Other issues that the FCO needs to consider have been mentioned in other debates. There was a useful debate in Westminster Hall a while back about consular assistance, especially for bereaved families following the loss of loved ones overseas. I wrote to the Under-Secretary of State for Foreign and Commonwealth Affairs, the hon. Member for Bournemouth East (Mr Ellwood), about concerns that one of my constituents raised about support for people who are victims of terrorist attacks—or, more accurately in her case, who witness terrorist attacks, as she did in Tunisia. She feels very concerned about the lack of information and communication, which I have mentioned in parliamentary questions and in a letter to the Under-Secretary.
Finally, we have also heard about the downgrading of human rights in the FCO’s priority areas. The director of Amnesty International has said:
“The UK is setting a dangerous precedent to the world on human rights. There’s no doubt that the downgrading of human rights by this government is a gift to dictators the world over and fatally undermines our ability to call on other countries to uphold rights and laws.”
This is a serious concern about which I have heard from a number of civil society organisations, and it is important that it is addressed. Nowhere else is that more true than with the situation in Yemen and Saudi Arabia, where UK planes with pilots trained in the UK and bombs made in the UK, co-ordinated in the presence of UK military advisers, are being used in the war in Yemen. At some point, the Government must tell us when that adds up to complicity in that war.

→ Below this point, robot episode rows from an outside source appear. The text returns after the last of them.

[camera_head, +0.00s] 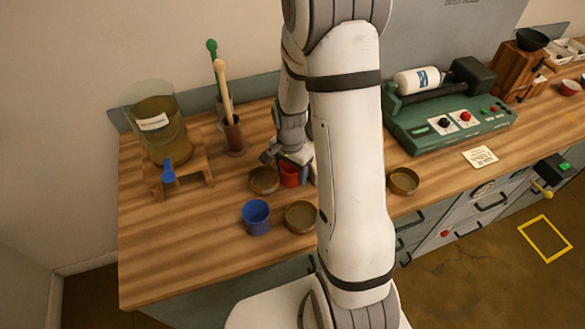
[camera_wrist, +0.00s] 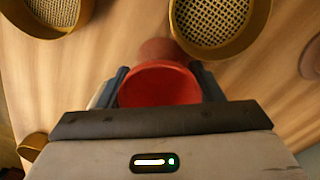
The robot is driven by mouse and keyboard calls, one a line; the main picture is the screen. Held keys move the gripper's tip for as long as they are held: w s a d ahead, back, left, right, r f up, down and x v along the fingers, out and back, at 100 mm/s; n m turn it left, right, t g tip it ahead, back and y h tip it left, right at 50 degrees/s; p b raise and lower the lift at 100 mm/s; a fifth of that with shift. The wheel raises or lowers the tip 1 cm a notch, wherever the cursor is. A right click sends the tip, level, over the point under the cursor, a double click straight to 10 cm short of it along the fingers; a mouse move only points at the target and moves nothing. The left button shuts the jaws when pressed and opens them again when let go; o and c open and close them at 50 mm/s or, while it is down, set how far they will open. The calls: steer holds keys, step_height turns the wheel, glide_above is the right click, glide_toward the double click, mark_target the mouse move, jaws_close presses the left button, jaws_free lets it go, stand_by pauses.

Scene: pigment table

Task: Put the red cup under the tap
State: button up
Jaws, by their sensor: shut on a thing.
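The red cup (camera_head: 289,176) is between the fingers of my gripper (camera_head: 286,160), and my gripper is shut on it. In the wrist view the red cup (camera_wrist: 158,86) has a dark finger on each side. I cannot tell whether its base touches the table. The blue tap (camera_head: 168,172) is low on the front of a glass jar (camera_head: 158,130) of brown liquid, which stands on a wooden stand (camera_head: 200,165) to the left of my gripper. No cup shows below the tap.
A round brass sieve (camera_head: 264,180) is close left of the red cup. A blue cup (camera_head: 256,217) and another sieve (camera_head: 300,216) are nearer the front edge. A brown holder with long-handled tools (camera_head: 233,135) stands behind. The table left of the blue cup is clear.

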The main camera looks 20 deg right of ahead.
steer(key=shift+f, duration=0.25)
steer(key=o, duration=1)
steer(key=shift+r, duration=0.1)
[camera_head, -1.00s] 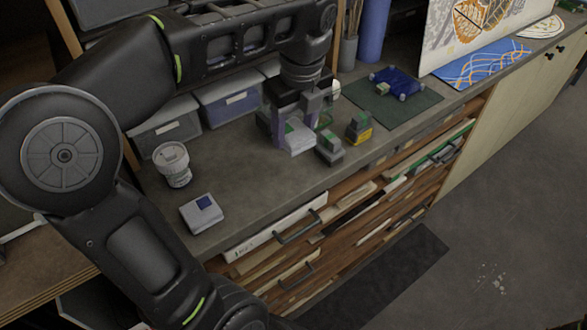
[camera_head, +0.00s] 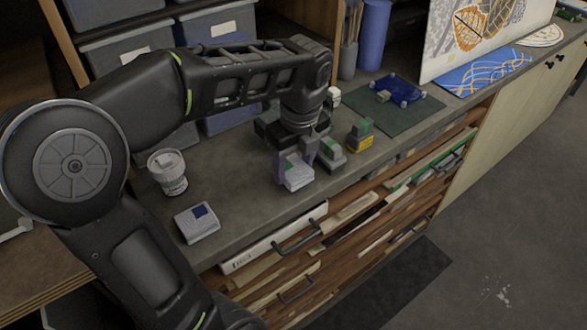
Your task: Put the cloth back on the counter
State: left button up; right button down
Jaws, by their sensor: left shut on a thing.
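A small white folded cloth (camera_head: 299,179) with a green patch is between the fingers of my left gripper (camera_head: 293,168). The gripper points down and is shut on it, low over the front part of the grey counter (camera_head: 245,205). I cannot tell whether the cloth touches the counter. My right gripper is not in view.
A white tub (camera_head: 168,172) stands behind the blue-patched piece. A grey block with a green top (camera_head: 331,153) is close right of the gripper, with a yellow-based one (camera_head: 360,136) beyond. A blue item (camera_head: 399,90) lies on a green mat (camera_head: 405,118). Drawers line the counter's front.

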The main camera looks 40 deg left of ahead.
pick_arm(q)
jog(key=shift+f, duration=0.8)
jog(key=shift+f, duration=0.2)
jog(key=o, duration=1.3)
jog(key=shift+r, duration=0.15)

In conclusion, these next two days ought to be taken up by a debate on the estimates process, but we have shown in this debate the inadequacy of the House’s processes and procedures for dealing with estimates and expenditure. We have also touched on the important role of the FCO, the pressures it faces as a result of the Government’s ideological budget cuts and the challenges that that presents for more effective use of taxpayers’ money and co-ordination across Departments.